Essa breve história das Constituições serve para lembrar que há uma política que acontece em âmbito mais local, em Estados, regiões e municípios. E é nessas localidades que deputados federais e senadores se elegem. Embora sejam representantes das Unidades da Federação, entidades um tanto abstratas, eles conhecem regiões específicas dentro dessas unidades. Falam com prefeitos, vereadores, representantes de organizações da sociedade civil e entidades de classe. Conhecem no detalhe, em primeira mão, por experiência direta. Sabem, portanto, quais são as necessidades de tais locais de uma forma que técnicos das áreas econômicas do governo não têm como conhecer.

Um deputado que obteve uma votação expressiva em algum município no interior do Brasil sabe o que faz falta ali, como recursos seriam mais bem alocados, para garantir o máximo benefício possível da população. Um técnico do Planejamento ou da Fazenda tem à sua disposição planilhas e dados – e tudo isso permite fazer uma leitura competente e abrangente da situação em que se encontram muitas localidades brasileiras. Mas o deputado ou senador sabe onde uma ponte, ou uma agência dos Correios, uma do Banco do Brasil ou da Caixa Econômica Federal é mais necessária.

O parlamentar que não pode contar com emendas torna-se um elemento um tanto decorativo – ou, pelo menos, passa a ter um poder fortemente reduzido. O Orçamento da União sofre de um engessamento por ser todo “constitucionalizado” por PECs. A realidade da economia global e a urgência das questões sociais presentes são mais ágeis que o ritmo de adaptação da peça orçamentária.

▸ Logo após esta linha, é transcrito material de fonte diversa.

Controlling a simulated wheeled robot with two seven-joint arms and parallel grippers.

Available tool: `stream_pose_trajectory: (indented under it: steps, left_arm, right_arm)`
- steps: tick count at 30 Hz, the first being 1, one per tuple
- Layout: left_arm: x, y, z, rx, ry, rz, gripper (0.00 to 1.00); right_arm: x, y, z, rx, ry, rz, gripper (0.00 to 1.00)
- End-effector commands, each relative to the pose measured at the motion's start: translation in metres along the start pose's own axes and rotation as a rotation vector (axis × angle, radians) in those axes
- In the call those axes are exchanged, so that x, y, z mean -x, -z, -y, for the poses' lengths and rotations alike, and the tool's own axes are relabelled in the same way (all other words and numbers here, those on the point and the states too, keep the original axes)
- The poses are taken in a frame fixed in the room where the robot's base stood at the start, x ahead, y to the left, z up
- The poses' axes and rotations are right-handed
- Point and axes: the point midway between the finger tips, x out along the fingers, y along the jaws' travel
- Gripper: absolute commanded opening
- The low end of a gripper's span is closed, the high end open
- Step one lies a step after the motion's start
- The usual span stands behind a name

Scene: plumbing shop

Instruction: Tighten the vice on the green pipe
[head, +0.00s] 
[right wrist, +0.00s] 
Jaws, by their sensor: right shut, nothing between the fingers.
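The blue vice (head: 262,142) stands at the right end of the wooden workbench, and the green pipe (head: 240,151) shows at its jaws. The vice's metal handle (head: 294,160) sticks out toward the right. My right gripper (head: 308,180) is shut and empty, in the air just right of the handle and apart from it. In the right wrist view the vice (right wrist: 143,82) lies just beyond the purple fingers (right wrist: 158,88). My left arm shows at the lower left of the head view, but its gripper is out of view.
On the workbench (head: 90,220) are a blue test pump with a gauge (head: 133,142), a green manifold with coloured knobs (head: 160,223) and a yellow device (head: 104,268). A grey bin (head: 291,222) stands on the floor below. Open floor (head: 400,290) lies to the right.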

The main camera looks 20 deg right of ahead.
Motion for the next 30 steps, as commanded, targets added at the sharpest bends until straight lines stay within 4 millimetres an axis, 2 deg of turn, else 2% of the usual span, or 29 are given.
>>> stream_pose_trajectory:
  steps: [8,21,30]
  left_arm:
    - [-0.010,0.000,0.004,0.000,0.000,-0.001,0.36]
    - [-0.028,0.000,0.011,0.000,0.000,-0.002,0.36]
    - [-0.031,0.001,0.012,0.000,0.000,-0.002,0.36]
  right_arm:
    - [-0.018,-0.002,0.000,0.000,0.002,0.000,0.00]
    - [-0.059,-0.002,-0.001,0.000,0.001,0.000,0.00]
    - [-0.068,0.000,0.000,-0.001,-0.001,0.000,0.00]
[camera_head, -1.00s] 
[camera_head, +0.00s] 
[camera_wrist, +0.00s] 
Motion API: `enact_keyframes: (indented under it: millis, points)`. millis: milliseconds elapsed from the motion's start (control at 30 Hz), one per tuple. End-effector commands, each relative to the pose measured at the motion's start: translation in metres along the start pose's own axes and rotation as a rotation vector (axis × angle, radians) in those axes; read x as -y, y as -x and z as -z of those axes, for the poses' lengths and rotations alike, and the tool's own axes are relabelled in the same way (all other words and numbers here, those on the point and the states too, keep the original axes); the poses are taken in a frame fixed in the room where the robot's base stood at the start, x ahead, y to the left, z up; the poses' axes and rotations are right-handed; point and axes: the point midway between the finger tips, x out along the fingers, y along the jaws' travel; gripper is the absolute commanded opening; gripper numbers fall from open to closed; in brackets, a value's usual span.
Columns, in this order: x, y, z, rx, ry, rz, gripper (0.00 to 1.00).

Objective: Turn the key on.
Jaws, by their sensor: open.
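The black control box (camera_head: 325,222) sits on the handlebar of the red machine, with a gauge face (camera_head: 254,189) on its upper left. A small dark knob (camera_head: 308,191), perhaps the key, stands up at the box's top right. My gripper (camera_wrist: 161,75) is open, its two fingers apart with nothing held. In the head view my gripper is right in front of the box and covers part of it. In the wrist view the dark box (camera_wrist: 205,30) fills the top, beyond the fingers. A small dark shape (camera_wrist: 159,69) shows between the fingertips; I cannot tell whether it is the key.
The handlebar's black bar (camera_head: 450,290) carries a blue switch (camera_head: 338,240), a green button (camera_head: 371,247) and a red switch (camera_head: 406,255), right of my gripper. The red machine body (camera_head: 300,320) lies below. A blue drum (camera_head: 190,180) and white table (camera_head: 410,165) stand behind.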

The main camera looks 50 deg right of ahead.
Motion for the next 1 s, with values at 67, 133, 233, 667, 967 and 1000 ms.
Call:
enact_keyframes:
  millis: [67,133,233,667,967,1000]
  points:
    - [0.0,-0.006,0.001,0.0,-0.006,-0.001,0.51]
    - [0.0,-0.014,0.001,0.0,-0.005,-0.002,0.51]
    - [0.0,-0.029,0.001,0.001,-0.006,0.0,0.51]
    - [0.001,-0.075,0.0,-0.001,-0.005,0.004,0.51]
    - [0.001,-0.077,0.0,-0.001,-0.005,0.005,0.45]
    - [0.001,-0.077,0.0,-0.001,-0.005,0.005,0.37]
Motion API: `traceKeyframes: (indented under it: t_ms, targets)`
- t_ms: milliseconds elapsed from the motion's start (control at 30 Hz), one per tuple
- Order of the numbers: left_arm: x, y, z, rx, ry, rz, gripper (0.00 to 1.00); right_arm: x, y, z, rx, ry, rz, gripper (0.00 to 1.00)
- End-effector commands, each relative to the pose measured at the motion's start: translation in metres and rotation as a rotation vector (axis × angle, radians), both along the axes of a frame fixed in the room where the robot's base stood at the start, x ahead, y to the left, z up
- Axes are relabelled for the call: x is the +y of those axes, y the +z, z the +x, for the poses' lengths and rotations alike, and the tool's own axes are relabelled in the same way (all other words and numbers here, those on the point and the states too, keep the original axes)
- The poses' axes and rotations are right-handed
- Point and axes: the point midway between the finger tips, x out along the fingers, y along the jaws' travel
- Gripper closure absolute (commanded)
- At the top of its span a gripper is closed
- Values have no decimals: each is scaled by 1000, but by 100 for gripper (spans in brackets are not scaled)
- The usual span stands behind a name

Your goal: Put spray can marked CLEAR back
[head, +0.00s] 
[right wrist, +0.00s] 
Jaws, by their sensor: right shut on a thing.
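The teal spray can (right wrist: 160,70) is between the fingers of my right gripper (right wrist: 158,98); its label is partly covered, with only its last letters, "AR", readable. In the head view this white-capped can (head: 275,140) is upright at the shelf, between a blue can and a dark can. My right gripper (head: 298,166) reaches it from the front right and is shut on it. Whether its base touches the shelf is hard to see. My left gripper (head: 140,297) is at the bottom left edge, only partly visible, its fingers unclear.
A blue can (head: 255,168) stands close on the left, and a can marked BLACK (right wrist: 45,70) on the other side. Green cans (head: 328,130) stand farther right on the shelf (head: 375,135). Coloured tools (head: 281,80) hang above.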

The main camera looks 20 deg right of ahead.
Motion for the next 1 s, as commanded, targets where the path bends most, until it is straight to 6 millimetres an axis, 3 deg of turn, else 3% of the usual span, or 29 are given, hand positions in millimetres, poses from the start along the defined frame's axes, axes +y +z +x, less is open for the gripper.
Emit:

Seria preciso, então, de certa forma “desconstitucionalizar” o Orçamento, mantendo o acesso de senadores e deputados federais a recursos para emendas. O conhecimento que têm das demandas nacionais é um ativo valioso, de que não se pode abrir mão. A decisão do Supremo Tribunal Federal, que acabou com as emendas de relator, tolhe o Congresso de um instrumento que, se tinha falhas, deveria ser aperfeiçoado. Foi a leitura de alguns ministros da Corte sobre esse instrumento. Há um equilíbrio a ser atingido, uma vez que cada um dos três poderes tem sua atuação específica, e não se espera que haja ingerência de um nas atribuições do outro. A habilidade política está em se aperfeiçoar instrumentos, e não eliminá-los por completo.

E aqui entra o vácuo nessa história: sem poder recorrer a emendas, o espaço por elas deixado acaba sendo ocupado por práticas de que temos tristes memórias: apadrinhamentos, trocas de favores, entregas de cargos por apoio e manobras ainda mais falhas (quando não simplesmente ilegais). Não há vazio de poder: quando ele se insinua, é logo ocupado.

É muito melhor que tenhamos um Poder Legislativo independente, não uma simples figuração que apenas diz “sim” ao Poder Executivo. O equilíbrio sempre deverá ser buscado entre os poderes, tal como prevê a Constituição de 1988, mas isso pode nem ser possível se uma desigualdade estiver instalada já na raiz da relação entre eles. O Legislativo que pode propor e ter acesso a recursos de emendas se torna mais independente e presta um serviço mais efetivo ao país. A alternativa da entrega à troca de favores certamente é pior – e ela encontraria espaço num Parlamento sem possibilidade de recorrer a emendas.